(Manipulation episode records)
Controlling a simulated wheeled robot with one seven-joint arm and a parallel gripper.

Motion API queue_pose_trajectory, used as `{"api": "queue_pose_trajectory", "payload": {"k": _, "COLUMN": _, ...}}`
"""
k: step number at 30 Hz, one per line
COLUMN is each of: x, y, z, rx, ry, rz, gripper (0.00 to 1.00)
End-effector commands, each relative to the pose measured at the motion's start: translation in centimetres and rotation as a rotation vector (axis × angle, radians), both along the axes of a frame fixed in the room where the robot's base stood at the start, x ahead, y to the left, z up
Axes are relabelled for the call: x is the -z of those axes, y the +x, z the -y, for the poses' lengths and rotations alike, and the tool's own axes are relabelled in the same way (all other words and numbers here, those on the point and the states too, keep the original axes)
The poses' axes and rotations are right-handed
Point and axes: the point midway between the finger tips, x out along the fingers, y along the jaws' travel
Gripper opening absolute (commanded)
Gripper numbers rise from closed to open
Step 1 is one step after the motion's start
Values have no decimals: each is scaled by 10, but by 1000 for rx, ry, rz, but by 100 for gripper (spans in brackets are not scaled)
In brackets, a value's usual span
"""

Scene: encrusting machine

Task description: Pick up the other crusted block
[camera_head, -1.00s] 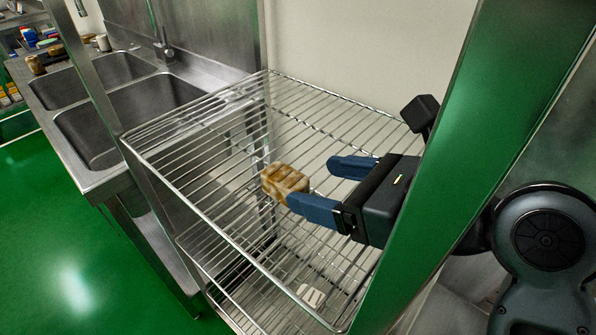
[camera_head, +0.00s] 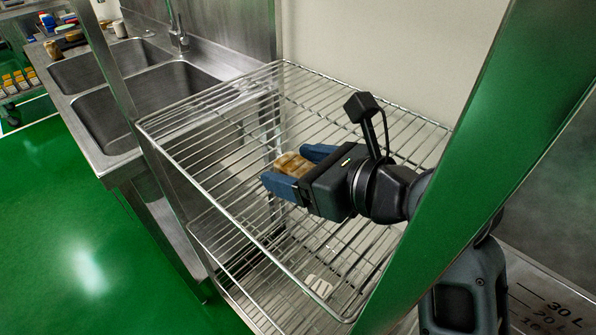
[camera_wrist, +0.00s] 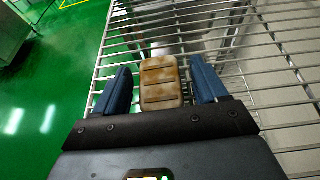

...

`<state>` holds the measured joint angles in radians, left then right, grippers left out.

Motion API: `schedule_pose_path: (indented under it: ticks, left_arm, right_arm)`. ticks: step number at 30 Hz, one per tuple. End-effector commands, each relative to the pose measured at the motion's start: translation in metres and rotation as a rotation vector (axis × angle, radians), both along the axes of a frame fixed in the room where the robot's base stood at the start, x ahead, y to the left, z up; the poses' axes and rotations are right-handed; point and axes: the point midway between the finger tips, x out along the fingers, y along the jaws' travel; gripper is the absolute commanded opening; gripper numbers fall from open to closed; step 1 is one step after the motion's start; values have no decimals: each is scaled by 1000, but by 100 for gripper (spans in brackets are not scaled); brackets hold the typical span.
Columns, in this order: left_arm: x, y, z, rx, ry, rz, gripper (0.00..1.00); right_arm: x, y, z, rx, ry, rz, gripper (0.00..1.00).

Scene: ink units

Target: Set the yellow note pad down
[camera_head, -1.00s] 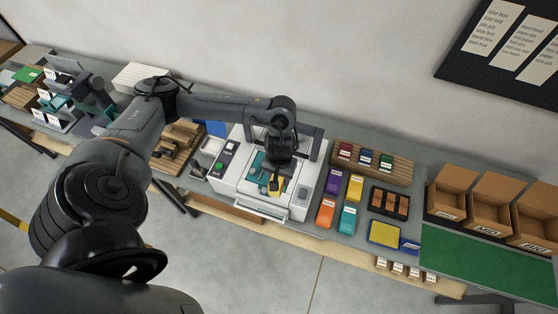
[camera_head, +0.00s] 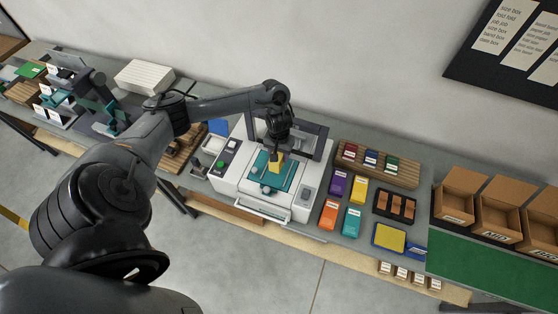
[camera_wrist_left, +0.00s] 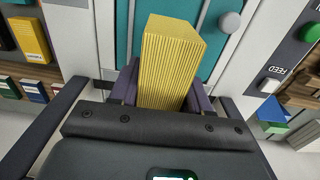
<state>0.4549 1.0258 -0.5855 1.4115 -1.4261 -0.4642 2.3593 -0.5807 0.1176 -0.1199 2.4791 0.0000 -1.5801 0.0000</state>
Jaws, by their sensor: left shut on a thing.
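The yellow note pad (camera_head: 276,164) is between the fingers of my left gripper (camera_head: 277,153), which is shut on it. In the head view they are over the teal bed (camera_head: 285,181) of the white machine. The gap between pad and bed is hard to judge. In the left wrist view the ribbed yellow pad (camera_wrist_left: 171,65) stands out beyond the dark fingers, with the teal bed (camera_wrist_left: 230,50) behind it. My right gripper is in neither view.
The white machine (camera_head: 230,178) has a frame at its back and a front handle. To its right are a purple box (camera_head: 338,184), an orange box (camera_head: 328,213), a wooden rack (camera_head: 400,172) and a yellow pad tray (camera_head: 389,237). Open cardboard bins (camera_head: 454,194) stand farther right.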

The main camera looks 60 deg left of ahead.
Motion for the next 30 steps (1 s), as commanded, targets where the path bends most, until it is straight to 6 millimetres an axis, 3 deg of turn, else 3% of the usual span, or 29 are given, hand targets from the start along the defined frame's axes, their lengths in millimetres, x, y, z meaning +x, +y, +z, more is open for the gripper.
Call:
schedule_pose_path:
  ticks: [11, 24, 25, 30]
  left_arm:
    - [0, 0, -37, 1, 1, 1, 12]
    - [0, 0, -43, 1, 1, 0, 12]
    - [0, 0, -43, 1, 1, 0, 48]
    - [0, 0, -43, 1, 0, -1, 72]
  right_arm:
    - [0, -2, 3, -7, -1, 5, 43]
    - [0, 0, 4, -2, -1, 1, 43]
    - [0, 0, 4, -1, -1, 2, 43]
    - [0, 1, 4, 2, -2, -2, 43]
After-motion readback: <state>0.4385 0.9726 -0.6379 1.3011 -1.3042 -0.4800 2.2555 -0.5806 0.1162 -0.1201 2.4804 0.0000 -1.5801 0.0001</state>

Task statement:
Above are lines of data; state how many of them contain the word "joint", with no other output.

Exercise output:
2